* [WHAT YOU WILL DO]: Reproduce exactly, and nothing else, the lines from the one that contains "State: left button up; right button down" through the one that contains "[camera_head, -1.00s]". Leave the pictures out.

++++++++++++++++++++

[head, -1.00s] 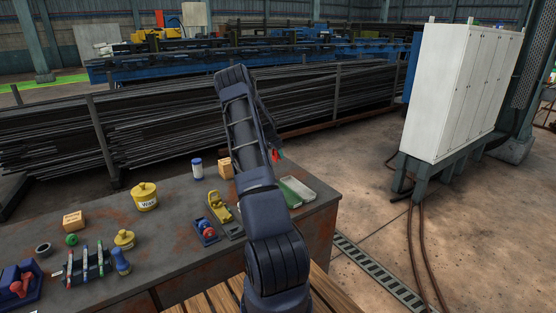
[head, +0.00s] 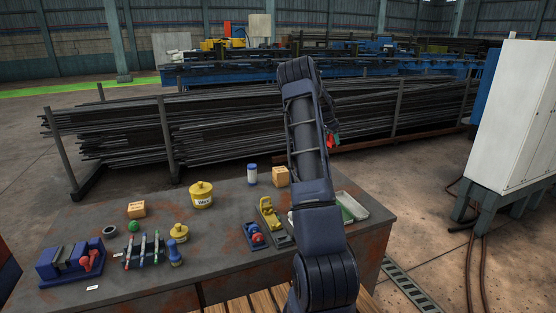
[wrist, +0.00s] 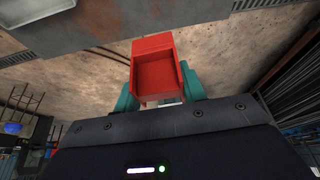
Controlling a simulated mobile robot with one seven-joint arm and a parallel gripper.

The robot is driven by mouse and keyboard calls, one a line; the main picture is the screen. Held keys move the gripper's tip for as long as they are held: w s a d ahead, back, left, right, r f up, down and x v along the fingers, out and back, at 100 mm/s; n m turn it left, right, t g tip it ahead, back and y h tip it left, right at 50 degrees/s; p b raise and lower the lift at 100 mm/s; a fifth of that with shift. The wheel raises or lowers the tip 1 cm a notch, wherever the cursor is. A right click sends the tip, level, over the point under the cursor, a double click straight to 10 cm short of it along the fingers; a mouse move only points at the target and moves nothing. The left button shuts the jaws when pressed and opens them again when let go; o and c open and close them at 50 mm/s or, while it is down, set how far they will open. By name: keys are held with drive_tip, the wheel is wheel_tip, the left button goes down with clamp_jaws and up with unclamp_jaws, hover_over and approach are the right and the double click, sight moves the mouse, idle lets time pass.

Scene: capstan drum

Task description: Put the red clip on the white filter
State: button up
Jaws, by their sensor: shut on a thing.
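My gripper (wrist: 159,88) shows in the wrist view with its teal fingers shut on the red clip (wrist: 155,50), a boxy red piece with a hollow face. In the head view the red clip (head: 333,141) shows as a small red patch beside my raised arm, above the far right part of the bench. My arm hides most of my gripper there. A white cylinder with blue ends (head: 252,174), which looks like the white filter, stands upright near the back edge of the bench, left of my arm and apart from the clip.
On the bench (head: 215,262) stand a wooden block (head: 280,176), a yellow wax pot (head: 201,194), a yellow tool (head: 268,212), a blue-and-red device (head: 254,236) and a tray (head: 352,207) partly behind my arm. Racks of dark bars (head: 230,125) stand behind the bench.

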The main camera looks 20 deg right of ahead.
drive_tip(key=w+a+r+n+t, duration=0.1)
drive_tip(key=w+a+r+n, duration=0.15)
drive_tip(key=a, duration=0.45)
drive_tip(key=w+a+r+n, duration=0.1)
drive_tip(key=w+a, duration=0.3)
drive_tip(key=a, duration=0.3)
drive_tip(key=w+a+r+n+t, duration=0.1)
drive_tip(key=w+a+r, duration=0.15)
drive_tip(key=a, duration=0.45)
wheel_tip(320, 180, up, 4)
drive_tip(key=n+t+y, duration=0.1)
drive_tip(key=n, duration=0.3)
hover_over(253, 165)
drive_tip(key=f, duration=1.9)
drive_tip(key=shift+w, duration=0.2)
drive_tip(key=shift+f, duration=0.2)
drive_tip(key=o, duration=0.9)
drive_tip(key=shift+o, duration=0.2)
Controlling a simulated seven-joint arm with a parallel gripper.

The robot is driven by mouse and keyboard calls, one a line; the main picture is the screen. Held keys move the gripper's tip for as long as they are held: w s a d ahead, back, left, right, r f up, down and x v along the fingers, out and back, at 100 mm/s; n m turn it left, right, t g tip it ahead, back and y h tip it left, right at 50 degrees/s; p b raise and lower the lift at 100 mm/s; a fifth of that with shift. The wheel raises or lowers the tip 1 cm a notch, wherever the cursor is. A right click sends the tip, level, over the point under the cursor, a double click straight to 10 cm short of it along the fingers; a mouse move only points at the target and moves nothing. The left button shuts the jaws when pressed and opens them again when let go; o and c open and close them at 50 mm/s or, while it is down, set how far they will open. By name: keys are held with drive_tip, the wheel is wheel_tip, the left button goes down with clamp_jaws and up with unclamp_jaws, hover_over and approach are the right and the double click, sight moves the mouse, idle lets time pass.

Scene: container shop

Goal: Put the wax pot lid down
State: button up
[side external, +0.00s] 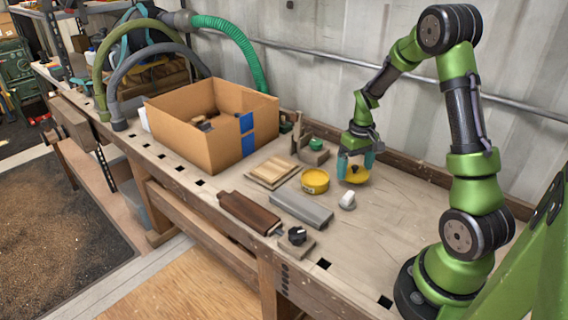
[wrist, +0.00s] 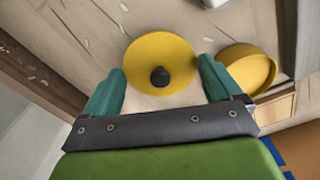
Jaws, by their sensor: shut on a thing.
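The wax pot lid (side external: 357,177) is a yellow disc with a dark knob, just right of the wax pot in the side view. My gripper (side external: 356,160) points down and is shut on it. In the wrist view the lid (wrist: 150,55) shows between the teal fingertips of my gripper (wrist: 160,75), roughly level. I cannot tell whether the lid touches the bench. The open yellow wax pot (side external: 315,181) stands beside it, apart from it; it also shows at the right in the wrist view (wrist: 247,70).
A cardboard box (side external: 190,143) with blue tape stands at the left. Wooden boards (side external: 273,172), a grey metal bar (side external: 301,210), a dark wooden block (side external: 249,213) and a small white object (side external: 347,200) lie near the pot. Bare bench (side external: 400,215) is to the lid's right.

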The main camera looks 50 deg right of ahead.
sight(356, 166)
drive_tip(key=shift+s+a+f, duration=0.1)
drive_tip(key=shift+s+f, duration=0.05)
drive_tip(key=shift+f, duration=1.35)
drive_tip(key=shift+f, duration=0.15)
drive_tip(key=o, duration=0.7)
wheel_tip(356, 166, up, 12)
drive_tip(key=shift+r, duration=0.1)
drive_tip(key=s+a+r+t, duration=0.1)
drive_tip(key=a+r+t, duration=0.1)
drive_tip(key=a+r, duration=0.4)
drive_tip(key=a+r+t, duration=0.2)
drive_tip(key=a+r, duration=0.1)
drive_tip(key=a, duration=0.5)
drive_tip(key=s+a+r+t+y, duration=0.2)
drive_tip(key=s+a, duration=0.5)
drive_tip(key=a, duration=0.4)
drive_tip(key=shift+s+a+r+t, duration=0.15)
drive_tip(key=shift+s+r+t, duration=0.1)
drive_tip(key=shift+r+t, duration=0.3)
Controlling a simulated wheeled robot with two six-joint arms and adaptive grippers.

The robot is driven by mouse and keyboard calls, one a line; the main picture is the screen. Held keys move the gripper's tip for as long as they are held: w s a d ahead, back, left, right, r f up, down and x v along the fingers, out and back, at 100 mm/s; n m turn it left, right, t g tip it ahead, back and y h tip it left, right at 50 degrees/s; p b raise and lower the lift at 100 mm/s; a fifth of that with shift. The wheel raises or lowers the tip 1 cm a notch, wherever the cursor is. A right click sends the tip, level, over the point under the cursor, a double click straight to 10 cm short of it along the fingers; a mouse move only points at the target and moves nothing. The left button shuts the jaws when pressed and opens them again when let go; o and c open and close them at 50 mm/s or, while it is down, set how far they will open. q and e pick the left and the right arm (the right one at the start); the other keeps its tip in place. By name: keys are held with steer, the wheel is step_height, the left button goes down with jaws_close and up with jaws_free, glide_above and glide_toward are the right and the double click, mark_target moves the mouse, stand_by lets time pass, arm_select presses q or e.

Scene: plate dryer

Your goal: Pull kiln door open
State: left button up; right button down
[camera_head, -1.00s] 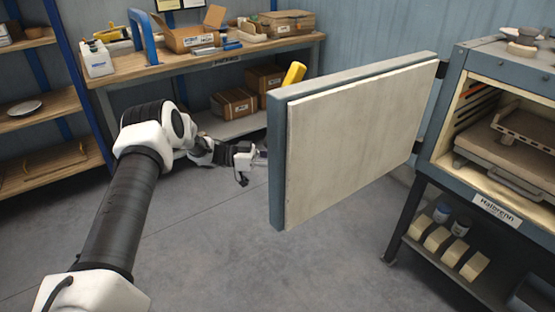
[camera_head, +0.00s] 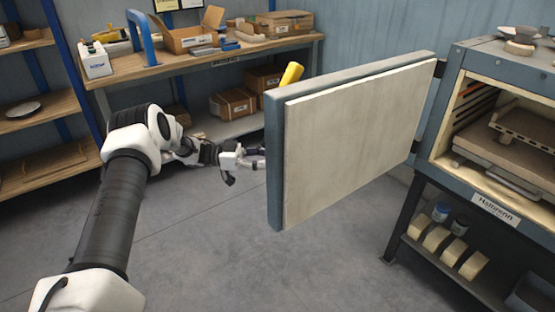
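The kiln door (camera_head: 352,138) stands swung wide open, its pale inner panel facing me. It hangs from hinges at the left side of the kiln (camera_head: 492,62), whose lit chamber is exposed. My left arm comes in from the left, and my left gripper (camera_head: 255,158) is just left of the door's free edge. The fingers reach toward the door's outer side. I cannot tell whether they touch it, or whether they are open or shut. My right gripper is not in view.
Wooden shelves (camera_head: 45,100) are at the left. A tray (camera_head: 510,172) sits inside the kiln chamber. Pale blocks and jars lie on the kiln stand's lower shelf (camera_head: 440,262). The floor (camera_head: 220,260) before the door is clear.

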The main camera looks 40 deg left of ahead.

++++++++++++++++++++

* [ANSWER TO THE TASK]:
State: left button up; right button down
[camera_head, -1.00s] 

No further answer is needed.